**AVAILABLE RECORDS**
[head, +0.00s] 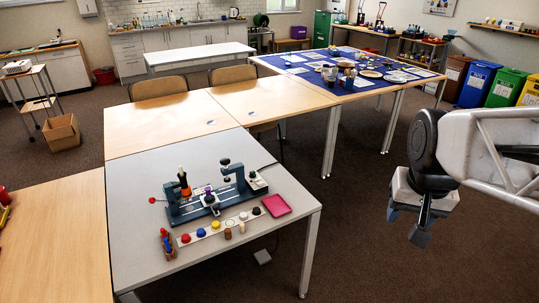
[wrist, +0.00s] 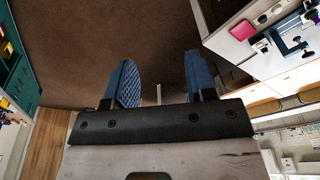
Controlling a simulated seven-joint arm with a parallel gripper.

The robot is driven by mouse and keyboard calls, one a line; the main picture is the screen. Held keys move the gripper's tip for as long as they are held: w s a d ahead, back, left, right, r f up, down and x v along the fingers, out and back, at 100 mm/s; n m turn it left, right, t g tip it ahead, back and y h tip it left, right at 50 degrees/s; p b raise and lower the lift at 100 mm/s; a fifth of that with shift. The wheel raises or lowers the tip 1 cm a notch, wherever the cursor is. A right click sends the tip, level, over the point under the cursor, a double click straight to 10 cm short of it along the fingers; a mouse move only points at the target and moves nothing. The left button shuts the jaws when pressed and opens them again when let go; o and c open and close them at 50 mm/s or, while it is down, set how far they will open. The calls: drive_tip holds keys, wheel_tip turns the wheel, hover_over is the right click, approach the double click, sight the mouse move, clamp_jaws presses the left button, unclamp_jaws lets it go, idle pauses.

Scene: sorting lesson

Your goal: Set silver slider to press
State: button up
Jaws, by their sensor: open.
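A small dark blue-grey press-like device (head: 191,210) stands on the grey table at the lower middle of the head view. It carries an orange and black piece, a purple and green piece, an upright post on its right and a red-knobbed lever on its left. A silver slider cannot be made out on it at this size. My gripper (head: 419,228) hangs over the floor, well right of the table and apart from the device. In the wrist view my gripper's blue fingers (wrist: 160,78) are spread with nothing between them. Part of the device (wrist: 291,46) shows there at upper right.
In front of the device lies a pale strip (head: 212,231) with several coloured knobs. A pink tray (head: 276,205) sits to its right, and a small wooden rack (head: 167,243) to its left. Wooden tables (head: 166,122) adjoin behind. Open carpet lies between table and gripper.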

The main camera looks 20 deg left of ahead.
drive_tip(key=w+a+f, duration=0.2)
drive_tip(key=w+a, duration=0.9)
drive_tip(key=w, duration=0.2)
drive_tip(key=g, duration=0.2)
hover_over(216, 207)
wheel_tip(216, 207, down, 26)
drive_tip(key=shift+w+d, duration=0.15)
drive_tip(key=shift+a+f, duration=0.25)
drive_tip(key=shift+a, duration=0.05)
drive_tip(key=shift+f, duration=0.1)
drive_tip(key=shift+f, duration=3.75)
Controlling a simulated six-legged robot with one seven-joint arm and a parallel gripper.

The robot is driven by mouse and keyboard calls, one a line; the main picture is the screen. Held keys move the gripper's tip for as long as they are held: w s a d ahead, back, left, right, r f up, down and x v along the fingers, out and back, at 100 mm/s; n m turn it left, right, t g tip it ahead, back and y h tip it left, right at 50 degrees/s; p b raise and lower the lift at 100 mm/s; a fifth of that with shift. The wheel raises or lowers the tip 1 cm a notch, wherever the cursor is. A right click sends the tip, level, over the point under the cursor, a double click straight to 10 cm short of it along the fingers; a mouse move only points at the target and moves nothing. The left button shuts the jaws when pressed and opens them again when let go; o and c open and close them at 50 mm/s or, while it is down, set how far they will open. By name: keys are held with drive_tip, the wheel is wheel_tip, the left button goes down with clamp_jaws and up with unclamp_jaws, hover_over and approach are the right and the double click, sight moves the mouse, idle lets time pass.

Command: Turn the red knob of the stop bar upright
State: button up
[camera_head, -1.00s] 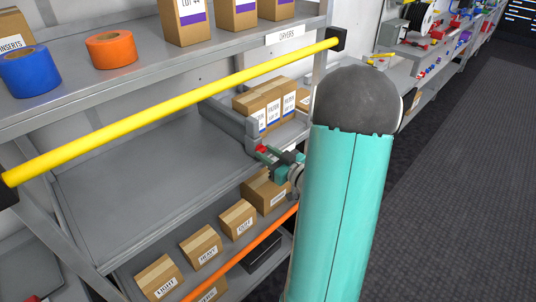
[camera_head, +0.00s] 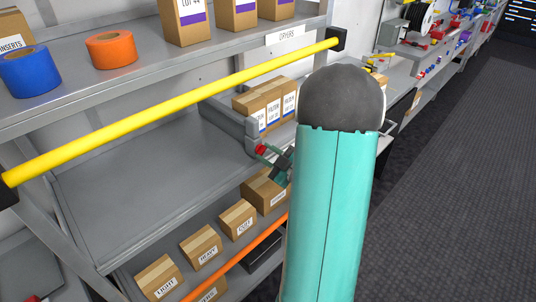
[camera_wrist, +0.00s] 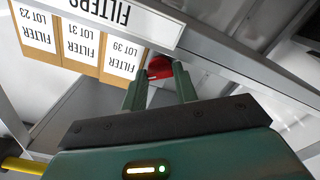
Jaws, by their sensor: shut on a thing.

**TO BE DONE**
Write out the lines of the listing from the one that holds "[camera_head, -1.00s]" to the very last line, both included, exactly as they appear and without any pictures.

**FINISHED EXERCISE**
[camera_head, -1.00s] 
[camera_head, +0.00s] 
[camera_wrist, +0.00s] 
Jaws, by their sensor: shut on a thing.

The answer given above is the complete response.